The Astros' RSN involves some risk, but higher rewards usually require higher risk. Some small market teams (Twins and Royals) which attempted to create RSNs were unsuccessful and retreated to the conventional Fox broadcast contract. In the case of the Twins, the team's RSN was unable to secure sufficient distribution rights from cable and satellite systems in Minnesota--the kind of "worst case" that concerned some Astros' fans. However, Crane's group probably looks at the RSN as an opportunity for success if they can improve the level of fan interest.

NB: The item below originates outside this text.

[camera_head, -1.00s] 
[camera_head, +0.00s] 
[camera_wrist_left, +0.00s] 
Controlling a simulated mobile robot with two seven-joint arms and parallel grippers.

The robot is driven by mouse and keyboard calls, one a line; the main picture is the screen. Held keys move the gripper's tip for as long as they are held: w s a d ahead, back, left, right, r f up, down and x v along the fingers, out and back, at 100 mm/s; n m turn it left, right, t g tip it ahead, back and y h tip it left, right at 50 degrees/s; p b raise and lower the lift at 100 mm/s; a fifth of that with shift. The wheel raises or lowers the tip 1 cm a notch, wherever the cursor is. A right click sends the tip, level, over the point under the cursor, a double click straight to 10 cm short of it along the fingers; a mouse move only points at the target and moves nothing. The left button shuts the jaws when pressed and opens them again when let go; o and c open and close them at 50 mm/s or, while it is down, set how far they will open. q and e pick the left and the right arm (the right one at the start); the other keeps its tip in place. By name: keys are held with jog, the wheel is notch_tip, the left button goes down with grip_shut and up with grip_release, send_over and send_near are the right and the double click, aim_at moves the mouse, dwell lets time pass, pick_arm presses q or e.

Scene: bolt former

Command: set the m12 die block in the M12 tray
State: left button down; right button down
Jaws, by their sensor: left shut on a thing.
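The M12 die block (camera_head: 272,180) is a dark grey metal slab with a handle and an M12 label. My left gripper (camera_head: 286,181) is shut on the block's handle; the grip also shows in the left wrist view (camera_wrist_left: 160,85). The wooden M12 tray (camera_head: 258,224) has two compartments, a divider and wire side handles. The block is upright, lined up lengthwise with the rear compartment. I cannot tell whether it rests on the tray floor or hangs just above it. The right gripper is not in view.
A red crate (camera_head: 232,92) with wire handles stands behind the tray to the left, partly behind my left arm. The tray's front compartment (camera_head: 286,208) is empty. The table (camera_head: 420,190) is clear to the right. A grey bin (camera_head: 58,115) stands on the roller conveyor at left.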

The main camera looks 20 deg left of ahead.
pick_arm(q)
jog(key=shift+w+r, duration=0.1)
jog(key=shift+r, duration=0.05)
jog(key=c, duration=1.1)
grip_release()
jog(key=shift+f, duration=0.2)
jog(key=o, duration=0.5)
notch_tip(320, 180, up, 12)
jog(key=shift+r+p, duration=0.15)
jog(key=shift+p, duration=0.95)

This has some interesting implications for the possible strategies that Crane's baseball operations personnel may pursue. The HT article estimates that the value of a win (i.e., adding 1 win to the team's W/L record) could increase by 50% due to the existence of a team owned RSN. The RSN provides a more direct and immediate connection between a team's win-loss record and profits. The existence of the RSN creates a significant incentive for management to improve the team's win-loss record. Also, the article notes that "RSNs are a team marketer’s dream, as they provide a unique vehicle for marketing the team and building its brand."
Wait and See
I know that some fans have wondered whether the high price that the Crane group paid for the Astros will leave the owners strapped to come up with increased funds to improve the team. That's a fair question. And I don't know the answer. However, I have to assume that the new owners have prepared detailed studies which leads them to believe that they will have adequate resources to build a winning team. Crane said that at his press conference. We can only wait and see.
Another issue to watch is the amount of debt that Crane's group will require to finance the purchase. The author of the Forbes' valuations recently expressed concern over the possibility that the Astros' purchase will be financed by $300 million of debt. He urged MLB to examine the issue closely before approving the sale. Given the recent financial problems associated with Hicks' Rangers, the Wilpon's Mets, and the McCourt's Dodgers, keep an eye on this issue. Right now we don't have enough information to reach any conclusions.